Auteur: Pierre Desrochers
Source: www.quebecoislibre.org
Mise en ligne QL: 9 juin 2001
Mise en ligne Contrario: 19 avril 2013
Résumé : Frédéric Bastiat, économiste français et député des Landes, est né en 1801 et est mort en 1850. Sa pensée, son œuvre et ses sophismes insurpassables auront une influence majeure sur le libéralisme en général et sur Ludwig von Mises de l’Ecole Autrichienne d’Economie en particulier.
À en croire l'intelligentsia francophone sévissant au Devoir, au Monde Diplomatique et dans la plupart des facultés de sciences sociales, le libéralisme économique ne serait qu'une théorie digne de barbares anglo-saxons.

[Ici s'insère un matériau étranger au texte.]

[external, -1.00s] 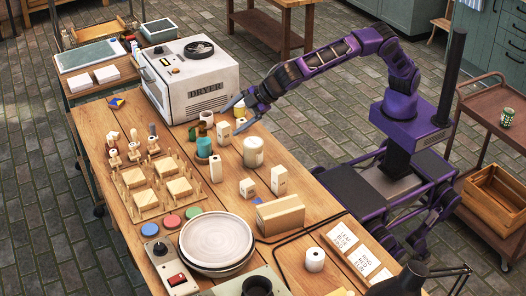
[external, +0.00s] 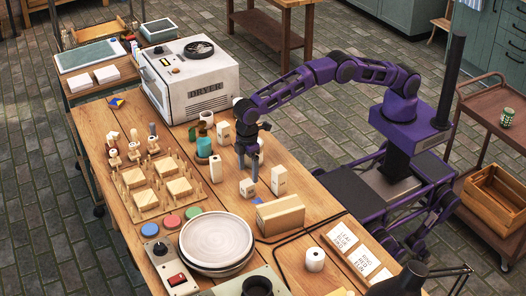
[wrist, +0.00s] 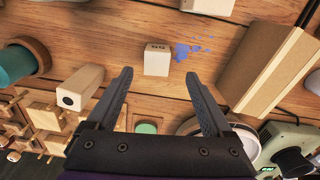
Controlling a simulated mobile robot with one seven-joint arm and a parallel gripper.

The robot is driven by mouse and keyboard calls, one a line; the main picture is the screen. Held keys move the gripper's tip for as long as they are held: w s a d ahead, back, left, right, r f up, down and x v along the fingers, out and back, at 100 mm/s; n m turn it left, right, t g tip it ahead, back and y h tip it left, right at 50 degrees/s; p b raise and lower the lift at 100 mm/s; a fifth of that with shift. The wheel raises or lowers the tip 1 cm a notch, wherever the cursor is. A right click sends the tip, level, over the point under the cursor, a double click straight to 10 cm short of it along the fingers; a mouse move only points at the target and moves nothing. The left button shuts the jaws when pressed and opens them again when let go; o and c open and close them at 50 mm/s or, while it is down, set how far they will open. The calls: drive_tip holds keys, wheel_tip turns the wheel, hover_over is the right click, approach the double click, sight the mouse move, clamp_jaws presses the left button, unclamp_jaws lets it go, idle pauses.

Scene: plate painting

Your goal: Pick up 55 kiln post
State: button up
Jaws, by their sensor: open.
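A short cream kiln post (wrist: 157,60) stands on the wooden table beside a blue paint splatter. Its end bears a small dark marking that looks like 55. It seems to be the small block (external: 248,188) in the external view. My gripper (wrist: 160,76) is open and empty, with one finger to each side of the post in the wrist view. In the external view my gripper (external: 247,174) points down just above and behind the post. I cannot tell whether the fingers reach down around it.
A taller cream post (external: 279,180) stands close on the right, with a cardboard-coloured block (external: 281,215) in front. A post with a hole (external: 215,168) and a teal cylinder (external: 204,147) stand to the left. A large plate stack (external: 216,240) lies nearer the front.

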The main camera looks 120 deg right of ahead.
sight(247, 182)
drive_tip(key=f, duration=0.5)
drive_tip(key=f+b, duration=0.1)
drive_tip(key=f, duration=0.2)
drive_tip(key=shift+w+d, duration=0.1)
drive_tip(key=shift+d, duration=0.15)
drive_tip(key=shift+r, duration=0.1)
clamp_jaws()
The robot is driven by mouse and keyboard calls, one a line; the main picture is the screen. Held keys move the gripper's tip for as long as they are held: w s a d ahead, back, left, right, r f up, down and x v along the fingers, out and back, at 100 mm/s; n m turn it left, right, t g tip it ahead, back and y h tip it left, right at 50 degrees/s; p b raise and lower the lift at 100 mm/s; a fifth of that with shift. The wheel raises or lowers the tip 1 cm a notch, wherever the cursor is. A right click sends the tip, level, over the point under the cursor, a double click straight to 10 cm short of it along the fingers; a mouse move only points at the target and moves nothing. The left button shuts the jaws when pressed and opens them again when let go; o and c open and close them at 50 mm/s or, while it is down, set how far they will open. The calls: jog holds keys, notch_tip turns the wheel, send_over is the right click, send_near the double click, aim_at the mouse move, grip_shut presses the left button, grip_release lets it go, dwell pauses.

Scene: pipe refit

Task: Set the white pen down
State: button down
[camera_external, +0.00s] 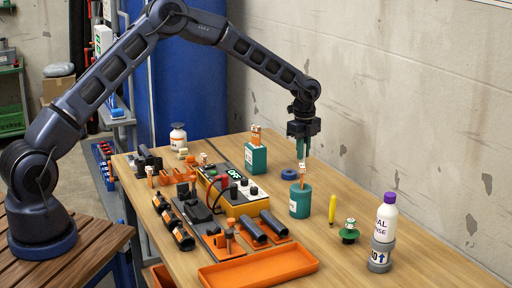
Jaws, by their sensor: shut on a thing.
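My gripper (303,152) points straight down above the teal cup (300,203), over the right half of the wooden table. It is shut on a thin upright thing, of which only a pale sliver shows. This fits the white pen, but its outline is too small to make out. An orange and whitish stick (302,174) stands in the cup just below the fingers. I cannot tell whether the held thing touches it or the cup.
A yellow marker (332,209) stands right of the cup, then a green-based spool (349,231) and a white bottle with purple cap (387,212) in a grey holder. A blue ring (289,174), teal block (256,158), yellow meter (240,203) and orange tray (258,270) stand nearby.

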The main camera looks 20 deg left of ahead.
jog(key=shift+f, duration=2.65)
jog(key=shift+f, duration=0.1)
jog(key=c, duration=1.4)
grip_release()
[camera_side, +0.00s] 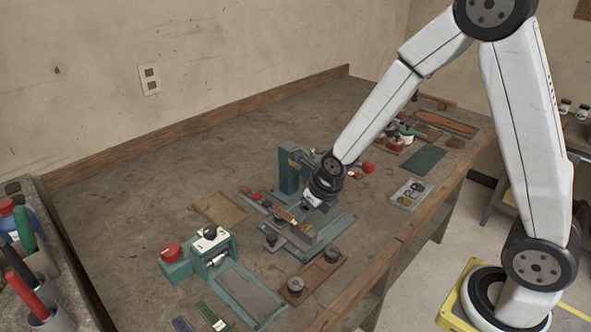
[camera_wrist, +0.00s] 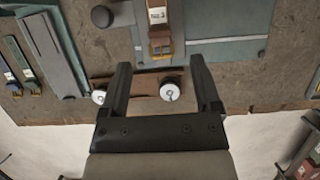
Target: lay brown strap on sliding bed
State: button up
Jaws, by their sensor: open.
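The brown strap (camera_wrist: 160,38), with a white label and a yellowish end, lies lengthwise on the narrow grey sliding bed (camera_wrist: 142,30) at the top of the wrist view. In the side view, a small brown piece that looks like the strap (camera_side: 283,213) shows beside my gripper, by the green stitcher (camera_side: 289,170). My gripper (camera_wrist: 160,66) is open and empty, its two fingers apart on either side of the strap's near end line. In the side view, my gripper (camera_side: 308,204) is low over the bed, and its fingertips are hard to make out.
A brown board with two spools (camera_side: 318,275) lies in front of the stitcher. A green clamp fixture (camera_side: 210,245) stands to the left, with blue and green straps (camera_side: 212,315) near the front. A parts tray (camera_side: 411,194) sits at right. The bench's back left is clear.

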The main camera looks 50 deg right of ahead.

Le problème toutefois, c'est qu'au 19e siècle, la théorie économique française est libérale et beaucoup plus optimiste que la pensée économique anglo-saxonne.
Les noms de certains auteurs, tels Jacques Turgot (1727-1781) et Jean-Baptiste Say (1767-1832), sont peut-être familiers aux étudiants ayant suivi un cours d'histoire de la pensée économique (du moins si l'on s'attarde encore au sujet dans les principaux départements d'économique québécois). La plupart d'entre eux, tels Charles Dunoyer (1786-1862), Joseph Garnier (1813-1881) et Jean-Gustave Courcelle-Seneuil (1813-1892), sont toutefois inconnus hors d'un petit cercle de spécialistes.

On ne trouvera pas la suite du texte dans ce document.